Short problem: Carry none of the pictures over; set down the material below exactly.

Given data:

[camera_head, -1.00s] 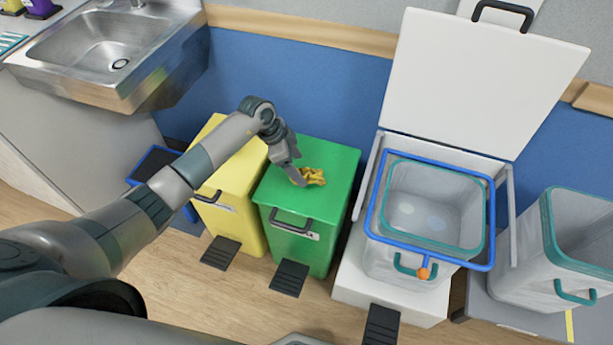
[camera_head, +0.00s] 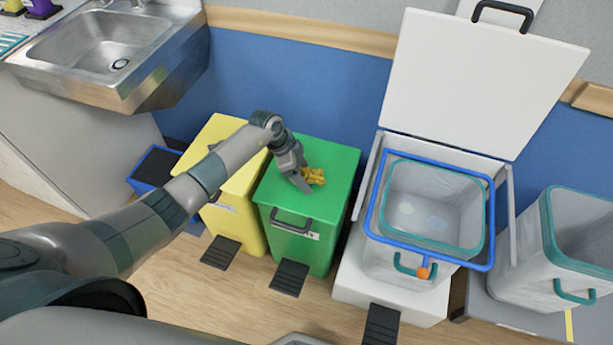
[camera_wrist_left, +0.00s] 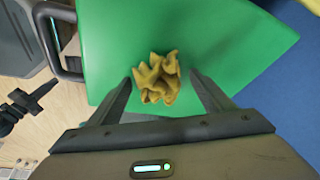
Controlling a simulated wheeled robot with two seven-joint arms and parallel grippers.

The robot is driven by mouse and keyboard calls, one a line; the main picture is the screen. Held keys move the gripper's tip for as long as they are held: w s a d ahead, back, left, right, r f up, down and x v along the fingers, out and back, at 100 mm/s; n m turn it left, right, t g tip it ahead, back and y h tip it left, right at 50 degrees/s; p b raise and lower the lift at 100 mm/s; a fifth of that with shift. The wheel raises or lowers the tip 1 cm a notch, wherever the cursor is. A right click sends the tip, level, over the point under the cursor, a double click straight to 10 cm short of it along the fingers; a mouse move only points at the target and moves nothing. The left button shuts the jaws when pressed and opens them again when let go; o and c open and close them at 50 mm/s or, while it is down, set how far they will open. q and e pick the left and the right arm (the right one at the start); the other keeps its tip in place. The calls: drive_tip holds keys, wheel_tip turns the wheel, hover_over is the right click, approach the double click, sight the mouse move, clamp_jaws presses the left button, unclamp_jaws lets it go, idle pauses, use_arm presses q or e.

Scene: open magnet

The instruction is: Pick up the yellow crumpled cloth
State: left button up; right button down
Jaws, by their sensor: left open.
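The yellow crumpled cloth (camera_head: 315,176) lies on the lid of the green bin (camera_head: 337,160). My left gripper (camera_head: 306,184) is at the lid, close against the left side of the cloth in the head view, and hides part of it. In the left wrist view the cloth (camera_wrist_left: 157,78) sits ahead of and between the two spread fingers (camera_wrist_left: 160,92) of the open gripper, with green lid showing around it. I cannot tell whether a finger touches it. My right gripper is not in view.
A yellow bin (camera_head: 222,187) stands left of the green bin. To the right is a white bin (camera_head: 350,275) with its lid (camera_head: 480,80) raised and a blue frame (camera_head: 368,215) around its bucket. A metal sink (camera_head: 110,50) is at upper left.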

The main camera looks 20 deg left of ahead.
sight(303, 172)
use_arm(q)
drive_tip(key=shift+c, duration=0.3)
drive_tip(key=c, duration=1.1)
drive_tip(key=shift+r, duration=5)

Solution to the problem:
[camera_head, -1.00s] 
[camera_head, +0.00s] 
[camera_wrist_left, +0.00s] 
Controlling a simulated wheeled robot with two seven-joint arms and parallel grippers.

The robot is driven by mouse and keyboard calls, one a line; the main picture is the screen. Held keys move the gripper's tip for as long as they are held: w s a d ahead, back, left, right, r f up, down and x v along the fingers, out and back, at 100 mm/s; n m turn it left, right, t g tip it ahead, back and y h tip it left, right at 50 degrees/s; p b raise and lower the lift at 100 mm/s; a fifth of that with shift. The wheel raises or lowers the tip 1 cm a notch, wherever the cursor is. A right click sends the tip, level, over the point under the cursor, a double click straight to 10 cm short of it along the fingers; a mouse move only points at the target and moves nothing. The left button shuts the jaws when pressed and opens them again when let go; o and c open and close them at 50 mm/s or, while it is down, set how far they will open. q and e pick the left and the right arm (the right one at the start); the other keeps its tip in place. The calls: drive_tip holds keys, wheel_tip turns the wheel, hover_over is the right click, approach the double click, sight the mouse move, clamp_jaws presses the left button, unclamp_jaws lets it go, idle pauses, use_arm presses q or e.

Scene: open magnet

The instruction is: Pick up the yellow crumpled cloth
State: left button up; right button down
Jaws, by their sensor: left open.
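The yellow crumpled cloth (camera_head: 315,176) lies on the lid of the green bin (camera_head: 337,160). My left gripper (camera_head: 306,184) is at the lid, close against the left side of the cloth in the head view, and hides part of it. In the left wrist view the cloth (camera_wrist_left: 157,78) sits ahead of and between the two spread fingers (camera_wrist_left: 160,92) of the open gripper, with green lid showing around it. I cannot tell whether a finger touches it. My right gripper is not in view.
A yellow bin (camera_head: 222,187) stands left of the green bin. To the right is a white bin (camera_head: 350,275) with its lid (camera_head: 480,80) raised and a blue frame (camera_head: 368,215) around its bucket. A metal sink (camera_head: 110,50) is at upper left.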

The main camera looks 20 deg left of ahead.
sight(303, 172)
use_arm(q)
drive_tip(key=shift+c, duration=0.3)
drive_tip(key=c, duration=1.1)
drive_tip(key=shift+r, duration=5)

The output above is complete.